As they grow up, Axel continues to be trouble, showing up in Egon's life even after he decides to break ties with him. Axel ends up directing Egon's life and even his death by his evil actions. The book is written in nonchronological order, creating suspense by leading up to a particular event occuring in the cave that summer at 14 that dictates everything that happens in Egon's life thereafter. A spectacular read.
- Lebert, Benjamin; translated from the German by Carol Brown Janeway
In this semi-autobiographical novel, 16-year-old Benjamin Lebert chronicles his experiences as a young student struggling to survive in a German boarding school. A self-described "cripple", Benjamin is unable to exercise full control over the left side of his body, and soon finds himself bonding with a small group of misfits and outsiders residing on his floor. Frustrated by their limitations, the boys become determined not to let their youth pass idly by, and begin embarking on haphazard adventures in pursuit of friendship, girls, and the meaning of life.
- Mankell, Henning
On a desolate Swedish farm, an elderly couple is brutally and violently murdered for no apparent reason.

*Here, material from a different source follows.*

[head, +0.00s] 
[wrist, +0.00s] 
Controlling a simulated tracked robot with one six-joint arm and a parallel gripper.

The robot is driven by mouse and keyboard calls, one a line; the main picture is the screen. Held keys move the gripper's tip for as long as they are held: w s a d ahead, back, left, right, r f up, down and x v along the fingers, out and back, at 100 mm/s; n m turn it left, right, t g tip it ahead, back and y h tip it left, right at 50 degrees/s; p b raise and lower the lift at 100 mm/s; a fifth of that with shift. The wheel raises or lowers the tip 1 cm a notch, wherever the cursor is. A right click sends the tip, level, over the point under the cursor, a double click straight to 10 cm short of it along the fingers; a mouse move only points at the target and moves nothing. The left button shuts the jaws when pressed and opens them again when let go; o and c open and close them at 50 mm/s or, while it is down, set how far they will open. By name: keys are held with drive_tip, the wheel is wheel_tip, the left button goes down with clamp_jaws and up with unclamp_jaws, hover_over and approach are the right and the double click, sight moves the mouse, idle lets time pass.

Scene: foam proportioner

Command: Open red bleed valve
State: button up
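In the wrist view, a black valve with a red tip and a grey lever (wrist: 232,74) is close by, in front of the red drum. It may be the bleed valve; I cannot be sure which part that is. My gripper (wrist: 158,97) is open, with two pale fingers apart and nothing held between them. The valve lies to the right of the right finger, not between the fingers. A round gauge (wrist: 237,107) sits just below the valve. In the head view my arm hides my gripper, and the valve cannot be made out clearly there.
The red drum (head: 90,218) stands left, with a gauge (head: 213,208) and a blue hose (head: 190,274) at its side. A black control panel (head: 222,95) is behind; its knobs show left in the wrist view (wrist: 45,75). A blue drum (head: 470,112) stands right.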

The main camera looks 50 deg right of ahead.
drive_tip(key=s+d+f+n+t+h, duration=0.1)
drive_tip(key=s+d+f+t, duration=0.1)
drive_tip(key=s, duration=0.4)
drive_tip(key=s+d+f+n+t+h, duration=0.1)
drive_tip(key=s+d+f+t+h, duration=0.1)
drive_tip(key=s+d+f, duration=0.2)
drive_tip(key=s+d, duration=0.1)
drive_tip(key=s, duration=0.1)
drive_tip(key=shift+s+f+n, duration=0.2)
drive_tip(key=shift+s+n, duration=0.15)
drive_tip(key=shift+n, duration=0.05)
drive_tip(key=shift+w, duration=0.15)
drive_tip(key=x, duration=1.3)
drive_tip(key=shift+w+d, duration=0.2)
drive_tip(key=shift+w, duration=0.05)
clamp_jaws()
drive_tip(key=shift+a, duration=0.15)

Before the woman dies, she utters a single word: "foreign." This admission ignites a storm of anti-foreign sentiment in Sweden because many people are angered about the country's loose immigration policy. Soon, a Somali refugee is gunned down and threats against other refugees are pouring in. This is not the Sweden that you read out in travel magazines; it is a cold, dark, icy place where crime is on the rise and the "good old days" are long gone. This is the first of Mankell's Kurt Wallander mysteries to be translated into English.
- Murakami, Haruki
Kafka on the Shore
In his latest work, Murakami demonstrates once again why readers and critics around the world consider him among the greatest living literary writers. Meet Kafka Tamura, the world's toughest fifteen-year-old runaway whose Oedipal destiny is mysteriously linked with Nakata, the old man cat-whisperer. Of course, in Murikami's world, events and characters are never just as they appear. Certainly, Murikami is a wonderful story teller. But to read one of his novels is to plunge into the depths of our collective unconscious, where you've got to loosen your grasp on rational meaning and submit to the currents of metaphor and allegory. Newcomers to Murakami's fiction will also want to read the beautiful and haunting Wind-Up Bird Chronicle.
- Page, Martin
How I Became Stupid
Antoine is an intelligent French twenty-something who has grown tired of being acutely aware of the social and environmental consequences of every move he makes. He decides to become stupid, so he can simply be average, happy, and oblivious. After a few false starts, a prescription for "Happyzac" and a lucrative job in finance may be all Antoine needs to acheive his goal.
- Perez-Reverte, Arturo
The Club Dumas
When Lucas Curso, a rare books dealer, is asked to authenticate a piece titled "Anjou Wine," supposedly an original chapter of The Three Musketeers, he finds himself taking part in a mysterious game that mimics characters and scenes from Dumas's classic work. Curso is also hot on the trail of the two remaining copies of The Book of the Nine Doors to the Kingdom of Darkness, a text destroyed during the Inquisition because of its association with the devil. How are these two books are linked? Who is the young woman sent to protect him? His search for answers leads him into increasingly dangerous circumstances.
- Ruiz-Zafon, Carlos
The Shadow of the Wind
In Post-WWII Barcelona, ten year old Daniel is taken to a secret place, the Cemetery of Forgotten Books, by his bookseller father. When he discovers a work by a mysterious novelist, his quest to learn more about the author plunges Daniel into a Barcelona full of intrigue and obscurity. With a peculiar cast of characters who are at once eccentric, heartbreaking, and fiercely loyal, The Shadow of the Wind is impossible to put down and will continue to wander into your thoughts days after you turn the final page. See for yourself why this book hovered at the top of European best seller lists for over a year and why all of Spain was caught up in Zafonmania.
- Yoshimoto, Banana
This short book is actually two lengthy short stories that complement each other thematically. Kitchen is the story of Mikage and Yuichi, two university students who befriend each other when each suffers a traumatic loss. Moonlight Shadow has a touch of the supernatural, as the mysterious Urara helps a grief-stricken young lady say good-bye one last time to her recently deceased boyfriend. Both stories are united by their recurring motifs of food and cooking, which symbolize both the strength of the life force and the intensity of love. Solemn at times, and yet surprisingly joyful, this collection will make you want to hop a flight for Japan to taste the katsudon yourself.
- Wei, Hui
Banned in China, Shanghai Baby is a peek into a culture few Westerners know exist. Nikki, aka Coco (after Coco Chanel) is an aspiring author who uses her friends, acquaintances and lovers as fodder for the best-selling novel she hopes to write. Tian Tian, the love of her life, is an impotent artist whose drug use and depression are causing him to rapidly spiral downwards. The incidental details of Coco's existence, from her fashion choices to her growing obsession with her German lover, create a rich portrait of life in a glowing, glittering, and entirely unique world.